In her first major initiative since taking the helm of the state education department in July, Reynolds chose a school grading system that elevates the importance of proficiency — whether students are meeting certain academic standards on state tests — over the progress that schools make toward meeting those standards over the course of a year.

Her plan, unveiled on Thursday, will mark a sharp change of course for Tennessee, considered a pioneer in emphasizing growth measurements to assess its students, teachers, and schools. 

It’s also significantly different from what Tennesseans have asked state officials for since Reynolds announced in August that an overhaul in the state’s grading system was coming. The overwhelming feedback at 10 town halls, meetings with stakeholders, and in nearly 300 public comments was for keeping the calculation focused on growth, as it has been the last five years. 

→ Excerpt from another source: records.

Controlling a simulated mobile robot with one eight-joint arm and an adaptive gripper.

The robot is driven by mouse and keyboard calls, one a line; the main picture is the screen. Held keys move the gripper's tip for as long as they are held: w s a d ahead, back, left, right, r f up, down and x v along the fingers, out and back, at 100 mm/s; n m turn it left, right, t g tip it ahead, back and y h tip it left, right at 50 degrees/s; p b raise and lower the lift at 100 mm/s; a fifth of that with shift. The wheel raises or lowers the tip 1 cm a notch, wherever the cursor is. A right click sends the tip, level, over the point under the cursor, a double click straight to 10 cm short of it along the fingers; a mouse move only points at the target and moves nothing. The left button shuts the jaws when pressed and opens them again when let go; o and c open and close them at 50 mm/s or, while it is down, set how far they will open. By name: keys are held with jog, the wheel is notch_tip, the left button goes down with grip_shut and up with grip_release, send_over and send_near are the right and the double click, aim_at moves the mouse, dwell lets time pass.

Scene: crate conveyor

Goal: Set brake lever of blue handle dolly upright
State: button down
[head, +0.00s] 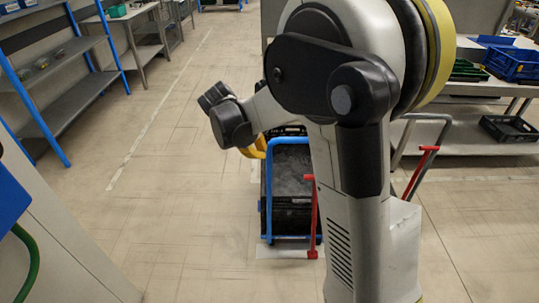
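The blue handle dolly (268,205) stands on the floor near the middle of the head view, carrying black crates (291,180). My arm covers its right side. A red lever (314,218) runs nearly vertically in the picture at the dolly's near right corner, with a short crosspiece at each end. I cannot tell whether it leans toward or away from me. My arm reaches out above the dolly. A yellow part (254,149) shows below its black wrist joint, beside the crates' upper left. My gripper's fingers cannot be made out, and nothing of mine visibly touches the lever.
A grey-handled cart (447,135) with another red lever (421,170) stands to the right, partly behind my arm. Shelving with blue posts (41,115) is at the left. Benches with a blue crate (513,63) are at the right. The floor left of the dolly is clear.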

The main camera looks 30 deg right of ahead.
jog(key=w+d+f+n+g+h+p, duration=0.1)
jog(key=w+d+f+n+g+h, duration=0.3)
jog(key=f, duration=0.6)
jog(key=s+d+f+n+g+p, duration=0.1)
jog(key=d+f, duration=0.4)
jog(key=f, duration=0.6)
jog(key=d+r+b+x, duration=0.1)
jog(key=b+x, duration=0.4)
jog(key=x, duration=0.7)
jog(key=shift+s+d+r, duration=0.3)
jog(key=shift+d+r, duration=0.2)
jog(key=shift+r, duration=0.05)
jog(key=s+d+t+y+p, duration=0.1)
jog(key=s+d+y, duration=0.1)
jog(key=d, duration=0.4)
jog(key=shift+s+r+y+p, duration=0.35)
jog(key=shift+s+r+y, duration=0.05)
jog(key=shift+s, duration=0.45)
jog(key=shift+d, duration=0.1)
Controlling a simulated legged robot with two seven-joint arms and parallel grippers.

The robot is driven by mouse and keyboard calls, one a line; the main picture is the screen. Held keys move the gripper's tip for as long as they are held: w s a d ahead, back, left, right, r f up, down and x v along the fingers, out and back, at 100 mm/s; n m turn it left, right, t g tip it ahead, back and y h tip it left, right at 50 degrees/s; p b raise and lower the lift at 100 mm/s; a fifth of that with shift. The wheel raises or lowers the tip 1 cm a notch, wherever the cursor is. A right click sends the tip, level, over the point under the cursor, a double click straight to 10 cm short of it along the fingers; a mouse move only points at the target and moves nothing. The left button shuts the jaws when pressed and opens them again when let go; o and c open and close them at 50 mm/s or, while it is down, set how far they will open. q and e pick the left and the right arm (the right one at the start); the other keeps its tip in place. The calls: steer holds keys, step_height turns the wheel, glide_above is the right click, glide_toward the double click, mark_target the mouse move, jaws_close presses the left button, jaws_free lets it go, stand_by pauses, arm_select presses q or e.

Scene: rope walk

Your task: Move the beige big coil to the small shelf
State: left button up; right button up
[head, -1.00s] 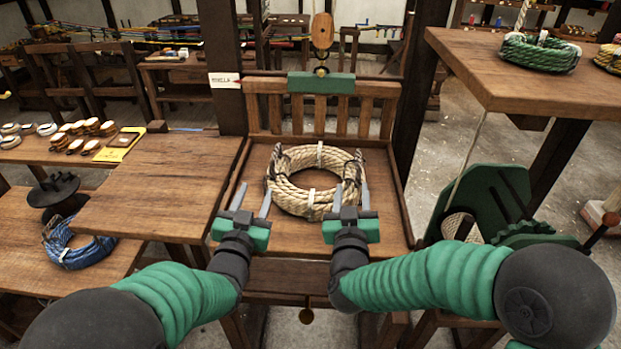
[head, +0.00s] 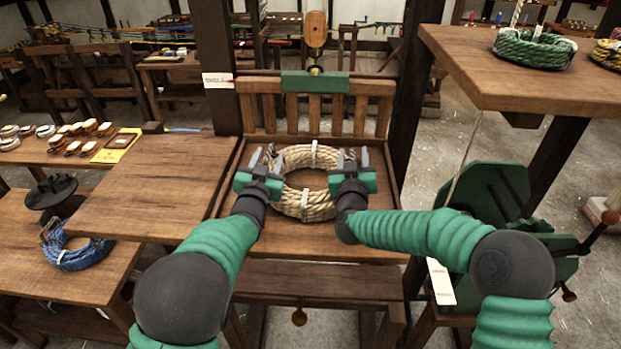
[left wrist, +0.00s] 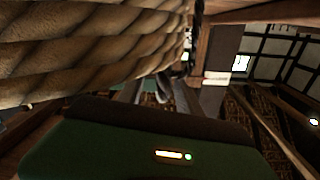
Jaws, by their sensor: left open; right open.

Reynolds’ plan is similar to the model backed by ExcelinEd, the education advocacy group founded by former Florida Gov. Jeb Bush and where Reynolds previously served as policy director. 

It will still include improvement as a factor, as required by a 2016 Tennessee law, but achievement will get more weight than under the original formula — and there won’t be a way for schools to meet the achievement criteria by meeting certain improvement goals, according to a presentation to the state Board of Education.

“This version is recalibrating that balance point and is going to say more about where the kids are in those schools right now,” said David Laird, assistant commissioner of assessment and accountability in the education department. “It is less of a referendum on maybe what the school’s impact has been, but it’s more clearly articulating their challenges right now.”

The department also announced that the grades will be released in mid-December, a month later than previously planned. State officials say they need more time to verify data going into the grades.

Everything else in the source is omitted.